A confermare ulteriormente la tradizione dionisiaca, la maschera nera, muta, in legno di pero (il pero selvatico era l’albero sacro di Dioniso), ancora indossata a Mamoiada, in quanto la maschera di quel colore è (era) considerata un mezzo di possessione, di collegamento tra l’uomo e il dio.
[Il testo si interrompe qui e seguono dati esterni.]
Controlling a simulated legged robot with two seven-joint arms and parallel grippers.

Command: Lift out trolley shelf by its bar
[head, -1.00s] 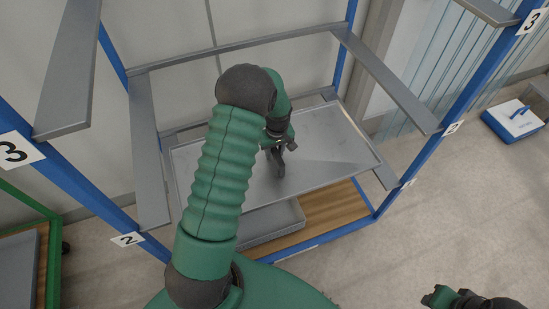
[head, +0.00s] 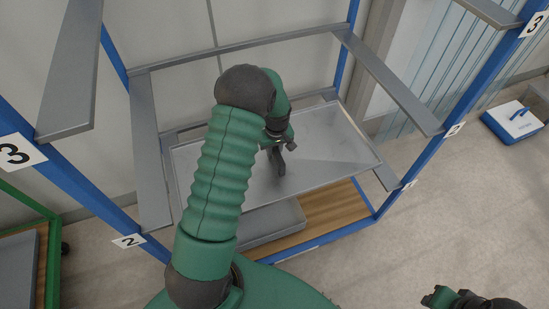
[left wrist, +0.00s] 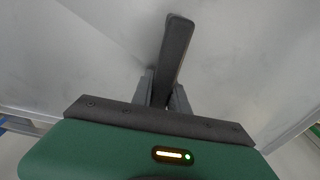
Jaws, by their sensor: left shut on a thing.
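The trolley shelf (head: 325,150) is a grey metal tray with a low rim, lying in the lower part of a blue-framed trolley in the head view. Its dark bar (left wrist: 177,45) stands out over the shelf surface in the left wrist view. My left gripper (left wrist: 164,95) is shut on the bar, with one finger on each side of it. In the head view my left gripper (head: 277,158) is over the middle of the shelf, partly hidden by my arm. My right gripper (head: 438,298) shows at the bottom right edge, apart from the trolley; its jaws are unclear.
Blue posts (head: 485,75) with numbered labels and grey side rails (head: 390,82) frame the shelf. Below it are a wooden deck (head: 335,208) and a grey tray (head: 272,222). A blue and white box (head: 514,121) lies on the floor at right. The floor at right front is clear.

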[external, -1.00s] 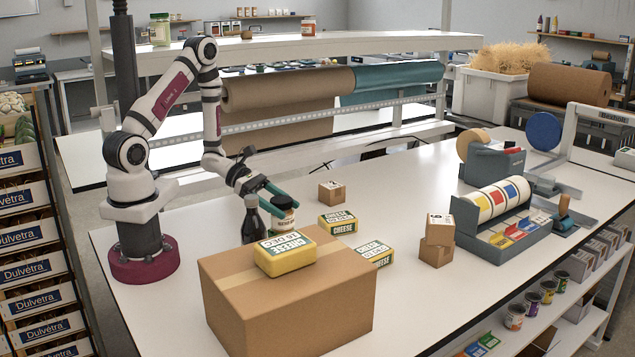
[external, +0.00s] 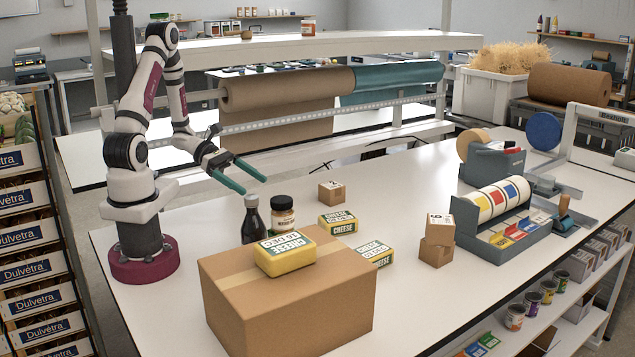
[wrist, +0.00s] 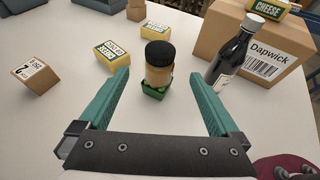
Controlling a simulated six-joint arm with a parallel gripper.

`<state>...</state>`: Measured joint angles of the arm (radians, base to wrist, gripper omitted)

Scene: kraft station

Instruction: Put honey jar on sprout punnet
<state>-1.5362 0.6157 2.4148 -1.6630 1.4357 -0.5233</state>
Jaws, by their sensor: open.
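The honey jar (external: 281,214), with a black lid and a pale label, stands upright behind the large carton. In the wrist view the jar (wrist: 159,62) sits on top of a small green tray, the sprout punnet (wrist: 151,90). The punnet's green rim shows below the jar; in the external view it is hidden behind the carton. My gripper (external: 254,186) is open and empty, with its teal fingers pointing down toward the jar from the left. It is apart from the jar, which appears between and beyond the fingertips in the wrist view.
A dark bottle (external: 252,222) stands close beside the jar. The large carton (external: 290,300) with a cheese pack (external: 285,254) on it is in front. More cheese packs (external: 338,222) and small boxes (external: 332,191) lie to the right. The table's left part is clear.

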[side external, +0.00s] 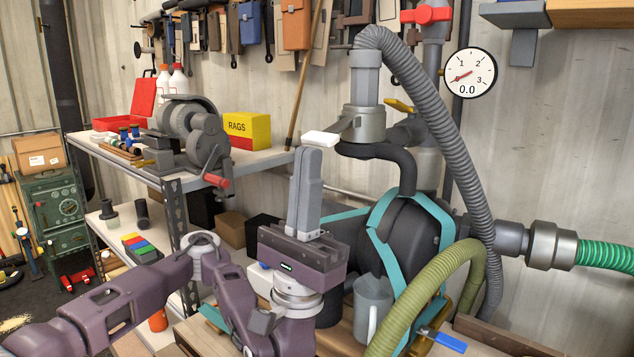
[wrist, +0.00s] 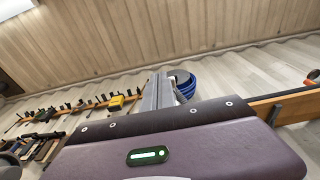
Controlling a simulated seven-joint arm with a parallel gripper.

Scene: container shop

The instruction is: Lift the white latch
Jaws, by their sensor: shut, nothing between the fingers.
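The white latch (side external: 320,139) is a small white tab on a grey lever. The lever sticks out to the left from the metal collar (side external: 364,123) on the upright pipe. My gripper (side external: 314,153) points upward with its grey fingers together and nothing between them. Its fingertips are right under the white latch; I cannot tell whether they touch it. In the wrist view the shut fingers (wrist: 158,92) rise beyond the purple palm, and I cannot make out the latch there.
A ribbed grey hose (side external: 430,105) arches from the pipe top to the right. Below are a dark tank (side external: 405,238) with teal straps and a grey jug (side external: 371,305). A shelf at left holds a grinder (side external: 190,130) and a yellow RAGS box (side external: 247,128).

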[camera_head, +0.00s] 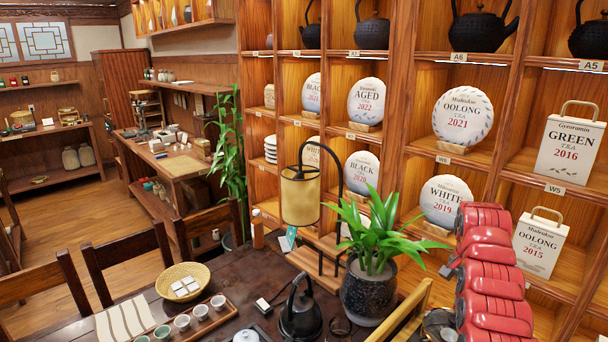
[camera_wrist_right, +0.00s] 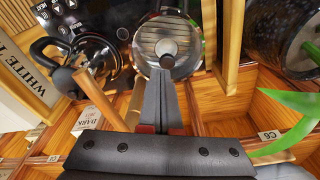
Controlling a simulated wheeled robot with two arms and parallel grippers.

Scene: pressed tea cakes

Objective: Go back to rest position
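My right arm (camera_head: 488,280), red and jointed, stands at the lower right of the head view, in front of the shelves. Its gripper is not clearly shown there. In the right wrist view my right gripper (camera_wrist_right: 168,72) points up the picture with its two dark fingers together. No gap shows between them, and I make out nothing held. Their tips overlap in view a round, shiny disc with a dark knob (camera_wrist_right: 167,47); I cannot tell whether they touch. My left arm and gripper are not in view.
A potted plant (camera_head: 368,292), a dark kettle (camera_head: 301,318), a wicker basket (camera_head: 183,279) and a cup tray (camera_head: 205,327) stand on the dark table. Shelves hold tea cakes such as Oolong 2021 (camera_head: 462,116). Wooden bars (camera_wrist_right: 232,45) lie close beside the gripper.

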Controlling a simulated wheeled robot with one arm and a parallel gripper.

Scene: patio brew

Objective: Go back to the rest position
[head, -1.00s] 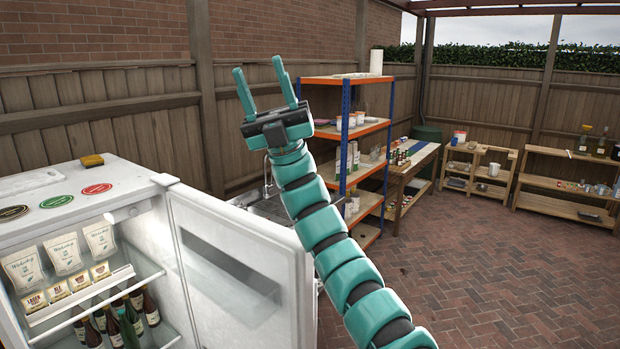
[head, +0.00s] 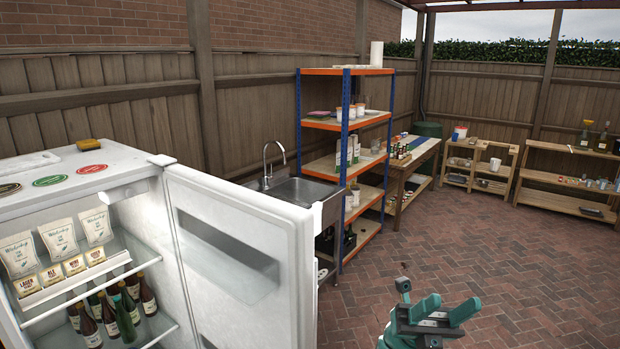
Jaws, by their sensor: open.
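My gripper (head: 428,309) is low at the bottom edge of the head view, right of the middle. Its teal fingers are apart and hold nothing that I can see. It is over the brick paving, right of the open fridge door (head: 243,262) and apart from it. Most of my arm is out of view below.
The white fridge (head: 130,165) stands open at left with bottles (head: 126,315) and pouches (head: 97,227) inside. Behind its door are a sink (head: 290,190) and a blue and orange shelf rack (head: 346,122). A workbench (head: 416,152) and low wooden shelves (head: 568,180) line the back. The paving (head: 480,250) is clear.

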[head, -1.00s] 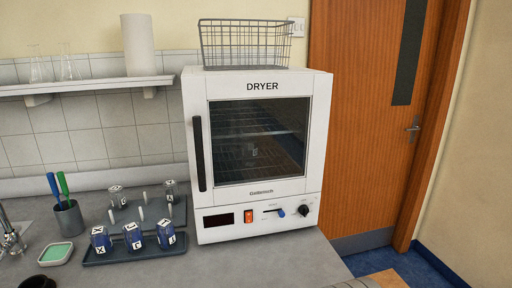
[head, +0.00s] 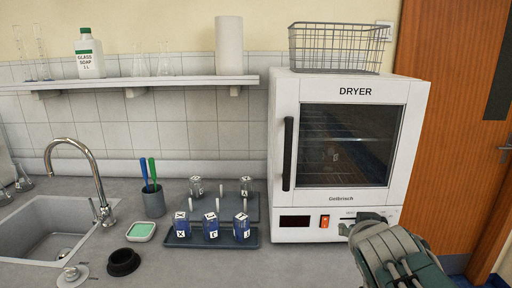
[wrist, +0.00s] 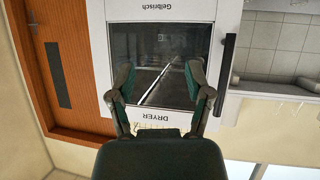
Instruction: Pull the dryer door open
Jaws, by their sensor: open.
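The white dryer (head: 285,88) stands on the counter at the right of the head view. Its door is shut, with a dark window (head: 350,145) and a black vertical handle (head: 288,153) on the left edge. The wrist view is upside down and shows the dryer window with the handle (wrist: 227,62) at the right. My gripper (wrist: 163,78) is open and empty, its two green-grey fingers spread in front of the window, apart from the handle. In the head view my arm reaches in at the lower right, covering part of the control panel.
A wire basket (head: 335,48) sits on top of the dryer. To its left are a dark tray (head: 215,238) with several blue-labelled bottles, a pen cup (head: 154,204), a green sponge dish (head: 141,231) and a sink (head: 45,235). A wooden door (head: 440,110) stands at the right.

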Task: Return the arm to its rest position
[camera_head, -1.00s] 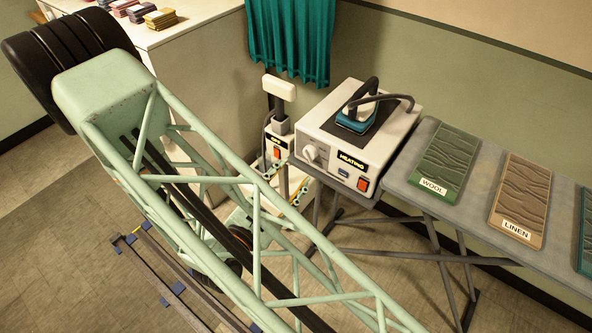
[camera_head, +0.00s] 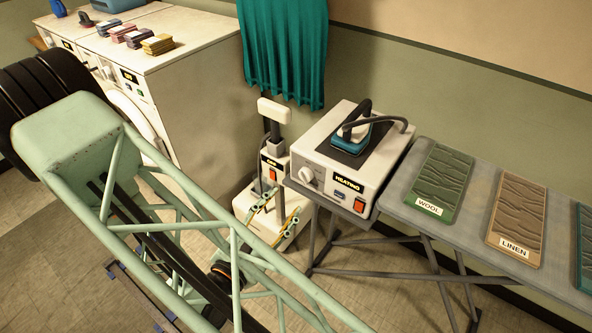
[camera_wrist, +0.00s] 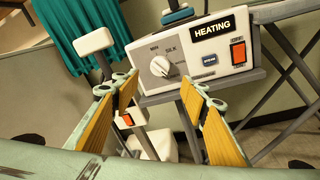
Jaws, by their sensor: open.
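My arm, a pale green lattice, crosses the head view from the left down to the lower middle. My gripper (camera_head: 275,211) shows beyond it, in front of the white stand with the small switch box; it also shows in the wrist view (camera_wrist: 160,95). Its two yellow-padded fingers are apart with nothing between them. In the wrist view the fingers frame the lower front of the heating unit (camera_wrist: 190,60), which has a dial, a HEATING label and an orange switch. The unit also shows in the head view (camera_head: 340,175), apart from my gripper.
A teal iron (camera_head: 352,132) rests on top of the heating unit. An ironing board (camera_head: 470,215) with a green WOOL pad (camera_head: 440,183) and a tan LINEN pad (camera_head: 518,218) extends right. White machines (camera_head: 165,60) with folded cloths stand back left. A teal curtain (camera_head: 284,50) hangs behind.

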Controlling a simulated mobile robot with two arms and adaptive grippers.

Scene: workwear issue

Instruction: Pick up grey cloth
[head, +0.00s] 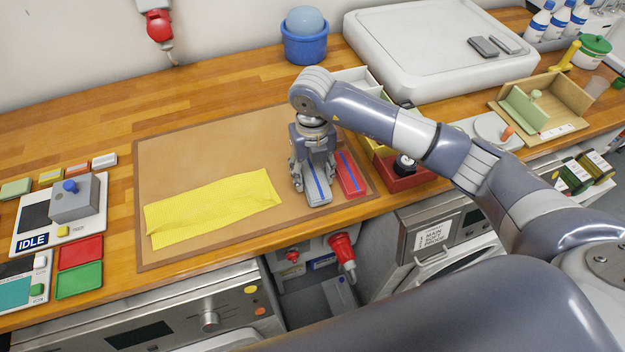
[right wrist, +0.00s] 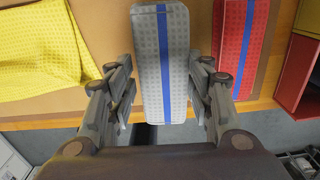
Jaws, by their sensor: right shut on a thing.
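The grey cloth (head: 318,190) is a folded strip with a blue stripe. It lies at the right part of the brown mat (head: 190,150) in the head view and also shows in the right wrist view (right wrist: 150,65). My right gripper (head: 314,185) points down over it, with one finger on each long side, and is shut on it. In the right wrist view the fingers (right wrist: 160,100) flank the cloth. I cannot tell whether the cloth touches the mat. My left gripper is not in view.
A red cloth with a blue stripe (head: 351,176) lies close to the right of the grey one. A yellow cloth (head: 212,208) lies spread on the mat to the left. A red box (head: 405,181) stands further right. The counter's front edge is close.

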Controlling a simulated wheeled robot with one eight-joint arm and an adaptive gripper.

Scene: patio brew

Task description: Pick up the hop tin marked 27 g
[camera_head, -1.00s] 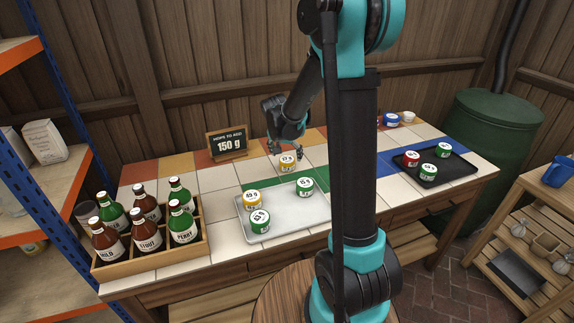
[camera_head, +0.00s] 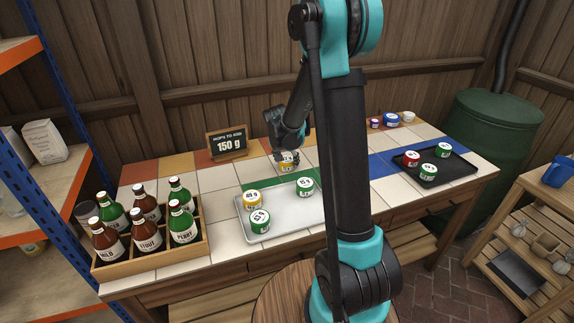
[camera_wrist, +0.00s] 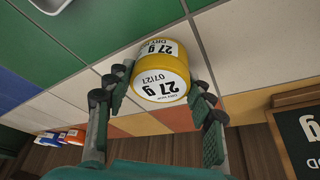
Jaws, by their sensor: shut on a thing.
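The yellow hop tin marked 27 g (camera_head: 289,167) is at the back middle of the tiled table, behind the metal tray. In the wrist view the tin (camera_wrist: 160,78) shows its white label with 27 g and 07/27, between the two fingers. My gripper (camera_head: 287,156) has come down over the tin from above and is shut on it; the wrist view shows my gripper (camera_wrist: 158,92) with a finger on each side. The tin appears at table height; I cannot tell whether it is clear of the tiles.
The metal tray (camera_head: 289,222) in front holds a yellow tin (camera_head: 252,199) and two green tins. A wooden bottle crate (camera_head: 202,247) stands at left. A black tray (camera_head: 455,170) with several tins is at right. A sign reading 150 g (camera_head: 228,146) stands behind.
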A voler aggiungere ulteriori particolari, persino le pelli scure (un tempo, tradizionalmente, nere e indossate a rovescio, in segno di lutto e di sacrificio rivolto agli dèi inferi) erano un simbolo che si perde nella notte dei tempi, una richiesta di pioggia per la terra. E il numero di 12 (sono infatti dodici i Mamuthones che sfilano, sormontati dai caratteristici campanacci) rappresenta i mesi, le lunazioni e, quindi, il numero delle vittime da sacrificare, intruppate in forma di piccolo manipolo militare, ai cui quattro lati si muovono gli Issohadores.

Gli Issohadores sono sacerdoti nuragici, custodi dell’ordine e della pace durante la festa, figure benevole e umane, dotate di una fune (la ‘soha’) necessaria a ‘catturare’ le giovani donne lungo il passaggio, in segno di buon auspicio e di fertilità; oppure a trascinare amici, come augurio di salute e di buon lavoro, durante quella lugubre sfilata danzante.

Insomma, adesso che ho la calamita di un Mamuthone appiccicata al frigo, e ho deciso – dietro una boutade della mia Prof – di ripercorrere le stradelle tortuose di quei giorni in Sardegna, ripenso a quei momenti a Mamoiada: alle storie ascoltate, alla tradizione di quella processione danzata, alla solennità di una cerimonia a suo modo tragica, primordiale, che nulla ha a che vedere con l’euforia commerciale dei vari carnevali e di tutte quante le mascherate sparse per l’Italia.

Se ciò che lega le manifestazioni carnascialesche tra loro può essere lo stato di ebbrezza dionisiaca, da Sciacca fino a Viareggio; la maschera del Mamuthone ci svela, invece, la sua lacerante tradizione, con tutti i sacrifici che l’hanno auguralmente, nei millenni, insanguinata.

E Mamoiada ne perpetua ancora il ricordo.